• Problem requirements
In the listing below, locate the lines bearing the word "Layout". Copy every one of them.

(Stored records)
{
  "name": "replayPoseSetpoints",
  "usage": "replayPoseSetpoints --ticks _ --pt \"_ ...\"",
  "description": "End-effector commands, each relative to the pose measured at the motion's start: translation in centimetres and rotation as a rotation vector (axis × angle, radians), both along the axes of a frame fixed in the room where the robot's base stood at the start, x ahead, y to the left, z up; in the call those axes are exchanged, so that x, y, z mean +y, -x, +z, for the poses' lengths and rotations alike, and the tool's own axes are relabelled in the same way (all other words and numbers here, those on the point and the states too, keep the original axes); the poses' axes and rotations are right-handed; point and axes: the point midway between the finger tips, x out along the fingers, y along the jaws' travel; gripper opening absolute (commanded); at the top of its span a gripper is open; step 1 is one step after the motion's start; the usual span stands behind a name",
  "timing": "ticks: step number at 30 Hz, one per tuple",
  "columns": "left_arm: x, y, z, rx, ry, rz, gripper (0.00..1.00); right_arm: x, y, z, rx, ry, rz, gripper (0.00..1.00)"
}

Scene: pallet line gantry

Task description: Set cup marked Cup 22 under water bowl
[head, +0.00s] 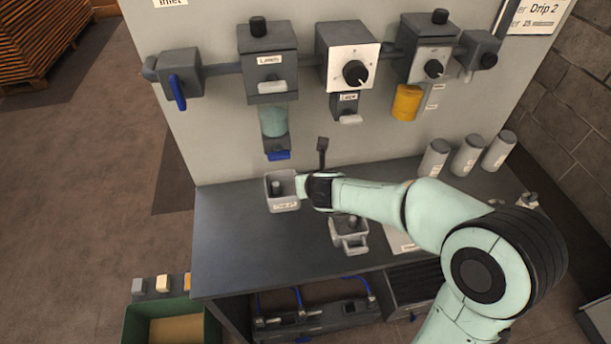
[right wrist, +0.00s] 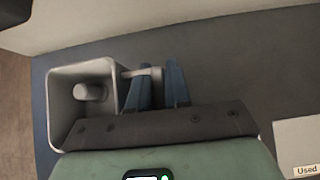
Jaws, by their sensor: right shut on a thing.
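A grey square cup (head: 282,204) with a peg inside is held at its handle by my right gripper (head: 303,187). Its front label is too small to read surely. The right wrist view shows the cup (right wrist: 57,100) upright, with the blue fingers (right wrist: 160,88) closed about its handle bar. The teal bowl (head: 274,121) with a blue drain (head: 278,154) hangs from the left unit on the panel, above and behind the cup. I cannot tell whether the cup touches the bench. A second grey cup (head: 350,240) stands to the right, partly under my arm. My left gripper is out of view.
The dark bench (head: 240,250) is clear at left and front. An amber bowl (head: 407,103) hangs farther right. Several grey cylinders (head: 468,157) stand at the back right. A dark lever (head: 322,146) rises behind my gripper. A green bin (head: 170,325) stands below left.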

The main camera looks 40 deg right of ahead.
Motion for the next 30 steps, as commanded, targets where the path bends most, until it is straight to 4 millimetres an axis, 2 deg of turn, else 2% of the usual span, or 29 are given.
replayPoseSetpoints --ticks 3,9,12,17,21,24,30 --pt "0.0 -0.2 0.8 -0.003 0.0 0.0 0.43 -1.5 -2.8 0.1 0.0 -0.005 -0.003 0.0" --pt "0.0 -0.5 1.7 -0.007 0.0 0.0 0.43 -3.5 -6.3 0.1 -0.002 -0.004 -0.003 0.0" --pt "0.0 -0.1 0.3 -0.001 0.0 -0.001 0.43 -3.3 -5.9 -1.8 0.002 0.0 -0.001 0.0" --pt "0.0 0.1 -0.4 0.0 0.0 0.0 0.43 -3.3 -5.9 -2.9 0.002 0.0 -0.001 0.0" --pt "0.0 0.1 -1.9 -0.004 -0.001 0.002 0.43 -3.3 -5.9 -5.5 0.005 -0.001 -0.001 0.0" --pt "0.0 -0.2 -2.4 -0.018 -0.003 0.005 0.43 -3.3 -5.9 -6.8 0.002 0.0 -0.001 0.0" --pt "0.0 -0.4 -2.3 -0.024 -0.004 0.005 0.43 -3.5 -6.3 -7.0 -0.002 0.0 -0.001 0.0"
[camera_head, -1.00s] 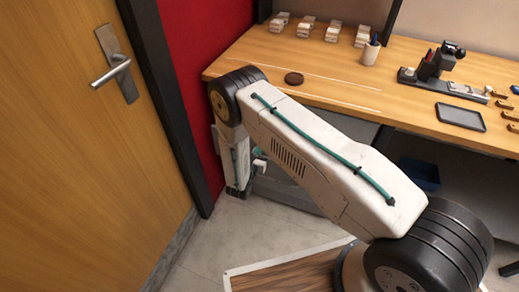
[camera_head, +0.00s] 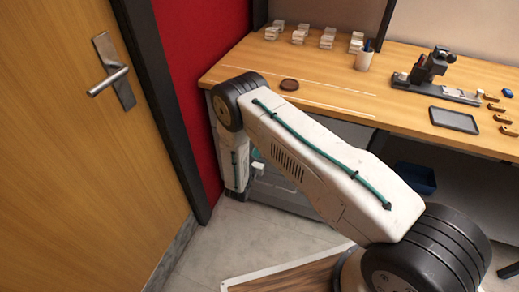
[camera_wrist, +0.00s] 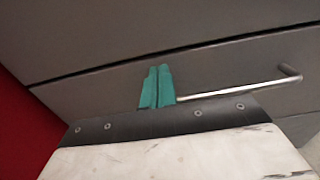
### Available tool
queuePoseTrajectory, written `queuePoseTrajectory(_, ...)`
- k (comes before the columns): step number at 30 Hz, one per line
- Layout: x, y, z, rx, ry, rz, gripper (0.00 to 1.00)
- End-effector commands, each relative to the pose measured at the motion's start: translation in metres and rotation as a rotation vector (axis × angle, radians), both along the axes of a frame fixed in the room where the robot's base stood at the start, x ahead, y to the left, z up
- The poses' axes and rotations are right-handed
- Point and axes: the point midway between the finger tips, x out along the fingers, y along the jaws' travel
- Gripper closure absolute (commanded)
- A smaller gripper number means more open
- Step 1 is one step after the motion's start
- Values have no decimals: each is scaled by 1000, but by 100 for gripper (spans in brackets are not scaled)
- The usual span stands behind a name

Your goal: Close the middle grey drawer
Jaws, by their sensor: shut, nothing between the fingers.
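In the wrist view, grey drawer fronts fill most of the picture, with a slanting seam between an upper front (camera_wrist: 130,30) and a lower front (camera_wrist: 100,98). The lower front carries a thin metal bar handle (camera_wrist: 240,89). My gripper (camera_wrist: 158,72) has teal fingers pressed together, just left of the handle and in front of the lower front; I cannot tell whether they touch it. In the head view, my arm hides most of the grey drawer unit (camera_head: 283,190) under the desk. Which drawer is the middle one, and how far it stands out, is unclear.
The wooden desk (camera_head: 330,97) spans above the drawers, holding a pen cup (camera_head: 364,58), a dark tray (camera_head: 454,120) and a black device (camera_head: 432,68). A red wall (camera_head: 210,40) and wooden door (camera_head: 60,180) stand close on the left. A blue bin (camera_head: 415,178) is under the desk.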

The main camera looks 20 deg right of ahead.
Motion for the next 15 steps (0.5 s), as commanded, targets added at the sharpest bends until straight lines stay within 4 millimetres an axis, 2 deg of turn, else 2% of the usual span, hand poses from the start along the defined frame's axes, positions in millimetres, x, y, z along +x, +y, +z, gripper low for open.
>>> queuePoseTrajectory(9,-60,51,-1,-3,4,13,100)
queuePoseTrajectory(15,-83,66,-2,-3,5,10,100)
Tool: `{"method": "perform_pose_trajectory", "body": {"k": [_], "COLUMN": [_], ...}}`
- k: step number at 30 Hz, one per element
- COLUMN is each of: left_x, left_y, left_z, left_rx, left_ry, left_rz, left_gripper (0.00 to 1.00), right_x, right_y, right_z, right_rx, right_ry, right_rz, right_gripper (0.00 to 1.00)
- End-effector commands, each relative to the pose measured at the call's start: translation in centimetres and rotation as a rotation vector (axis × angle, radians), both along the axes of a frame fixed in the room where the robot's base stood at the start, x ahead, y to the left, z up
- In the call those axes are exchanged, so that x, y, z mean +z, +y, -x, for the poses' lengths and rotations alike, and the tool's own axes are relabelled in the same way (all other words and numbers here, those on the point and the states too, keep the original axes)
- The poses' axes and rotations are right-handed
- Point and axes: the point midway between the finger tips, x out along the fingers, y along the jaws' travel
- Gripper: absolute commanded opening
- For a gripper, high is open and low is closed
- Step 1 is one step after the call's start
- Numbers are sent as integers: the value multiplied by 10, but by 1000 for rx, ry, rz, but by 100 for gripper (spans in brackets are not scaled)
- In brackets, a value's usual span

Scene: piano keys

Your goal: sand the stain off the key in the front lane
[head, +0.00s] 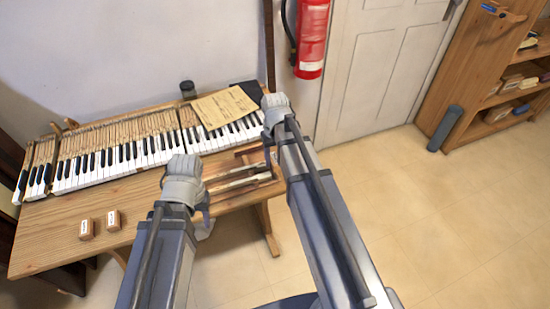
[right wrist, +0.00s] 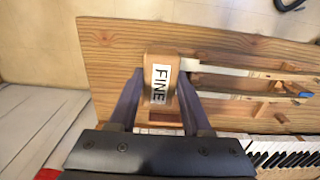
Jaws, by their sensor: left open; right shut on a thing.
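My right gripper (right wrist: 158,92) is shut on a wooden sanding block (right wrist: 148,85) with a white label reading FINE. It holds the block at one end of the key rack (right wrist: 262,115). Whether the block touches anything beneath is unclear. Long keys lie in the rack's lanes; the front-lane key (right wrist: 240,67) has a pale end beside the block. A stain cannot be made out clearly. In the head view the rack lies between my arms. My left gripper (head: 204,222) is open at the table's front edge, in front of the rack, partly hidden by its wrist.
Two more small labelled blocks (head: 113,220) (head: 86,229) stand on the left of the wooden table (head: 60,250). A piano keyboard (head: 110,160) runs along the back.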

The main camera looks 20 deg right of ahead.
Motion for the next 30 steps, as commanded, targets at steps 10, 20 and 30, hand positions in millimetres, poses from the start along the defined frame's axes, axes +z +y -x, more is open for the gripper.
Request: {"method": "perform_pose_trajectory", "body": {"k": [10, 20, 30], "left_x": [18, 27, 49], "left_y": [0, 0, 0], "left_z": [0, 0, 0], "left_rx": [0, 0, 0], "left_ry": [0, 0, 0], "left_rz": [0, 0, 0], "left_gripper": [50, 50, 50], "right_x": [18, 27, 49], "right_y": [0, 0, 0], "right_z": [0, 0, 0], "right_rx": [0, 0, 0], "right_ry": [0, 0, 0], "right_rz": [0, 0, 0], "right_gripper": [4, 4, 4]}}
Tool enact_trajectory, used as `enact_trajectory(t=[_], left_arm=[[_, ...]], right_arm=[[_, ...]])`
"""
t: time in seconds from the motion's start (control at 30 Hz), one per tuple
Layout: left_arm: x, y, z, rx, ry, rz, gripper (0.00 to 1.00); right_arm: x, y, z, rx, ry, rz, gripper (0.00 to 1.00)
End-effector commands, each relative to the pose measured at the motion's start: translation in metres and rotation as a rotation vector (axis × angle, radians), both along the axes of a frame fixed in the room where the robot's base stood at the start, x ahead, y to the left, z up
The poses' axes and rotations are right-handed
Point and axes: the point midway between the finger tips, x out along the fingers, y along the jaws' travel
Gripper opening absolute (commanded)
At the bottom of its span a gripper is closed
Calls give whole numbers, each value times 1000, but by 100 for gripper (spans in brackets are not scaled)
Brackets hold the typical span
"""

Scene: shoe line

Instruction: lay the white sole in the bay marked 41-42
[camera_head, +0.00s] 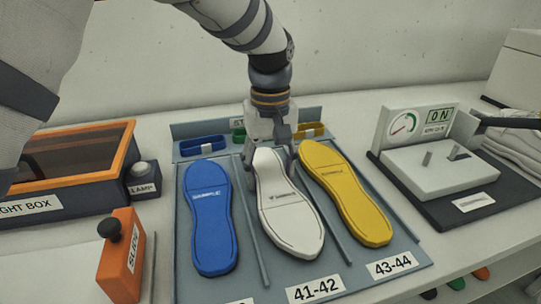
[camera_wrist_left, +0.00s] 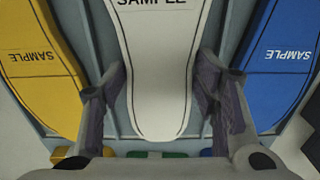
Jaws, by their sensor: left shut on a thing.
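The white sole (camera_head: 288,215) is in the middle bay of the blue-grey tray (camera_head: 222,284), above the label 41-42 (camera_head: 315,288). It lies lengthwise between the two dividers, its wide end towards the label; I cannot tell whether it touches the tray floor. My left gripper (camera_head: 268,150) is shut on the sole's narrow far end. In the left wrist view the gripper's fingers (camera_wrist_left: 163,80) stand on either side of the white sole (camera_wrist_left: 158,60). My right gripper is not in view.
A blue sole (camera_head: 210,220) lies in the left bay and a yellow sole (camera_head: 345,190) in the right bay, marked 43-44. A light box (camera_head: 75,160) and an orange block (camera_head: 121,255) stand left. A gauge device (camera_head: 440,170) stands right.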

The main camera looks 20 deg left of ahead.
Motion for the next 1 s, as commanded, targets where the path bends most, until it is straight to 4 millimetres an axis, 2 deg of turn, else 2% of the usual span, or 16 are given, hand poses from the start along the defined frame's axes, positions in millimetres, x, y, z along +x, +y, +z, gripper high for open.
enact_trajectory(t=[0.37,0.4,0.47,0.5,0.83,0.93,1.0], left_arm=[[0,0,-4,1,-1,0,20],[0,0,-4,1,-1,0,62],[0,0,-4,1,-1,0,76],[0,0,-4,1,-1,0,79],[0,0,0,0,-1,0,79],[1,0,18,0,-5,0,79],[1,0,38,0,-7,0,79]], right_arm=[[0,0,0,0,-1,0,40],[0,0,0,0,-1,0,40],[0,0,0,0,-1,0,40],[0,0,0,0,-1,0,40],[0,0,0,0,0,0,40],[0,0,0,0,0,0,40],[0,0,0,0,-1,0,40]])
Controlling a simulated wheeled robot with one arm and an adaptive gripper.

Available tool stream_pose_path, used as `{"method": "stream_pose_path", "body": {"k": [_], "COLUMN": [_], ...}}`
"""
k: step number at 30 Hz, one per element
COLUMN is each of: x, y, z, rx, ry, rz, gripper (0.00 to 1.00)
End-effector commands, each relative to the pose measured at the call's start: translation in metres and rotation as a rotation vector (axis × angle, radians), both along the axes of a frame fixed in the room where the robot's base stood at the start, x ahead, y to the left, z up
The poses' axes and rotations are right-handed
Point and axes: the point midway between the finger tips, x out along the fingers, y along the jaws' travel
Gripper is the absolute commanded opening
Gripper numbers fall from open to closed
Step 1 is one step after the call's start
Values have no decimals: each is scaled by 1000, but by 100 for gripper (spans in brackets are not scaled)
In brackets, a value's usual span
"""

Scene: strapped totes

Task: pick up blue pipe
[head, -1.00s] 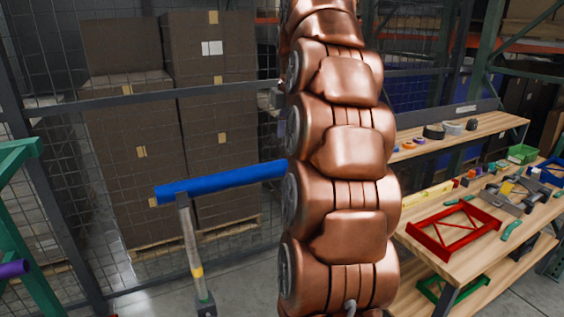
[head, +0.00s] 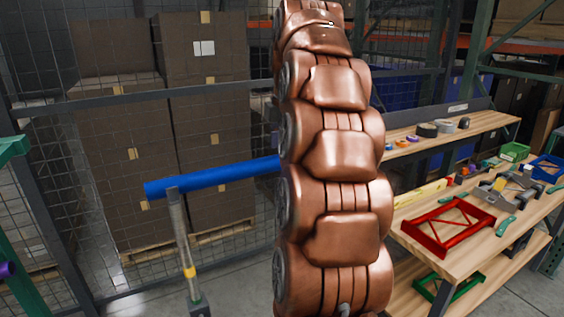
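A blue pipe (head: 212,178) lies almost level in the head view, left of my copper-coloured arm. Its left end rests on top of a grey post (head: 182,235) with a yellow band. Its right end passes out of sight behind my arm, so whatever bears it there is hidden. My arm rises upright through the middle of the picture. My gripper is not in view.
A wooden workbench (head: 462,262) stands at the right with a red frame (head: 447,226), a green bin (head: 514,152) and small parts on it. A mesh fence with stacked brown boxes (head: 120,150) is behind the pipe. A green rack (head: 25,250) stands at the left edge.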

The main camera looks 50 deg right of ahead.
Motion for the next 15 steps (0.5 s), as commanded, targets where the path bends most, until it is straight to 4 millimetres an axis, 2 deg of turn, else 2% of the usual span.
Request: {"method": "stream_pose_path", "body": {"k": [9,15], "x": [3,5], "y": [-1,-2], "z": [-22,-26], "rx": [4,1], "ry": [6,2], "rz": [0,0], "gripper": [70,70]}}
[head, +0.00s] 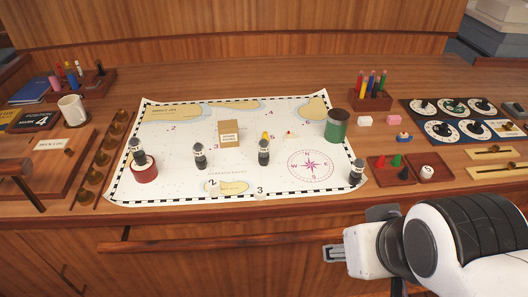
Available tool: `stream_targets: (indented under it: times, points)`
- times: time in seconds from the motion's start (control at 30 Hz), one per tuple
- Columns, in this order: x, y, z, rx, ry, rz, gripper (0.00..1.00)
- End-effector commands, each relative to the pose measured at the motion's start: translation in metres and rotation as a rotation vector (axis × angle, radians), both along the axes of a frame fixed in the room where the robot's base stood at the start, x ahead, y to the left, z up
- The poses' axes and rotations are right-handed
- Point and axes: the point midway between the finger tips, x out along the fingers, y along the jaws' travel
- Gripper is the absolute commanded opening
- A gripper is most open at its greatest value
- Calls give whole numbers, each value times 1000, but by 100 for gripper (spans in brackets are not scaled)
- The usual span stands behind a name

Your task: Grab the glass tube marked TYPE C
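No TYPE C marking is legible, and I cannot tell which thing is the glass tube. Several small upright dark cylinders with pale bands are on the chart (232,171). One cylinder (199,155) is left of centre and another (264,151) right of it. A third cylinder (357,172) is at the chart's right edge. One more cylinder (135,148) is at the left, at a red round holder (144,172). My gripper (334,253) is at the lower right, in front of the desk edge and apart from all of them. Its finger opening is too small to make out.
A green can (336,126) and a small cardboard box (228,134) stand on the chart. A rack of coloured tubes (370,99) is behind at right. A red tray (391,169) and a dial panel (460,121) are at right. A white mug (72,110) is at left.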

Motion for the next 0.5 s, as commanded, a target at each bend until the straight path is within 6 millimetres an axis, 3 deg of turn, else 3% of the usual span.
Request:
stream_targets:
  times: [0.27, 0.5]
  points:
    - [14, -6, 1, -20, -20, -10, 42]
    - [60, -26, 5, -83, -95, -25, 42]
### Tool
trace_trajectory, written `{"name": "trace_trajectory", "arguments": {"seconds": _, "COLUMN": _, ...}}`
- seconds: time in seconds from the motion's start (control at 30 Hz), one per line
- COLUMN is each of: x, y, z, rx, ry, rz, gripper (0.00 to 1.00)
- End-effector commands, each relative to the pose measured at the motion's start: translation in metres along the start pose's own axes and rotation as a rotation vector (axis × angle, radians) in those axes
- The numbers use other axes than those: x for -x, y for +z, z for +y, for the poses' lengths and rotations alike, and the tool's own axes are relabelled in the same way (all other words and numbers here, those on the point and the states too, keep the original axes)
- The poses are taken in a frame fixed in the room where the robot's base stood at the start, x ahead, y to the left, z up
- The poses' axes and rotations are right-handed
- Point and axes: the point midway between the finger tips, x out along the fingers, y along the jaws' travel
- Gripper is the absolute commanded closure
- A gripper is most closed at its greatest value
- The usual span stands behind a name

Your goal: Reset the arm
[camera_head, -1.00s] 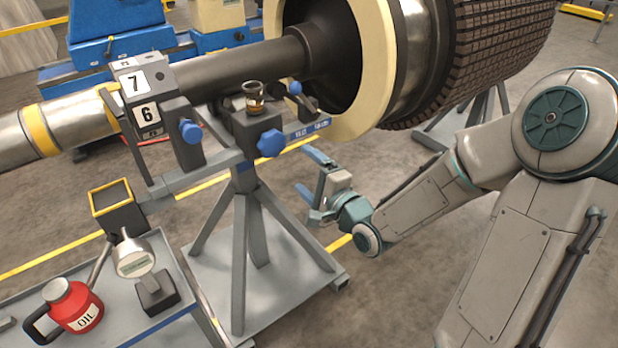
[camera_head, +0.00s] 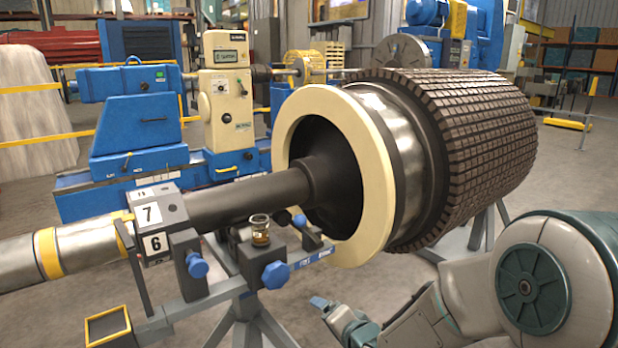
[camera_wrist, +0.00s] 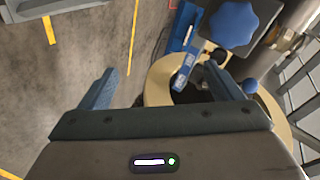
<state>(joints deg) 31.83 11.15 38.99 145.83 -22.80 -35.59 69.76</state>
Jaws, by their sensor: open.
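My arm reaches in from the lower right of the head view, its elbow bent. My gripper (camera_head: 322,303) is low in that view, below and in front of the rotor's cream ring, and only partly shows. In the wrist view my gripper (camera_wrist: 172,88) has its two blue-grey fingers wide apart with nothing between them. The cream ring (camera_wrist: 160,75) and a blue star knob (camera_wrist: 234,22) of the stand lie beyond the fingers. I cannot tell the exact gap to them.
The large rotor (camera_head: 490,150) rests on stands. A blue and cream machine (camera_head: 225,110) stands behind. Open floor (camera_head: 580,175) shows at right.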

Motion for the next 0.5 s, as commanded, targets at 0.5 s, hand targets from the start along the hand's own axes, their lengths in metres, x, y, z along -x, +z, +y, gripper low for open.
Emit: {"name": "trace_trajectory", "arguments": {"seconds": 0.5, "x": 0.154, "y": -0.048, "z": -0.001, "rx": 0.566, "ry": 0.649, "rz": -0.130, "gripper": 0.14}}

• Solution to the exercise
- Layout: x, y, z, rx, ry, rz, gripper (0.00 to 1.00)
Layout: left_arm: x, y, z, rx, ry, rz, gripper (0.00 to 1.00); right_arm: x, y, z, rx, ry, rz, gripper (0.00 to 1.00)

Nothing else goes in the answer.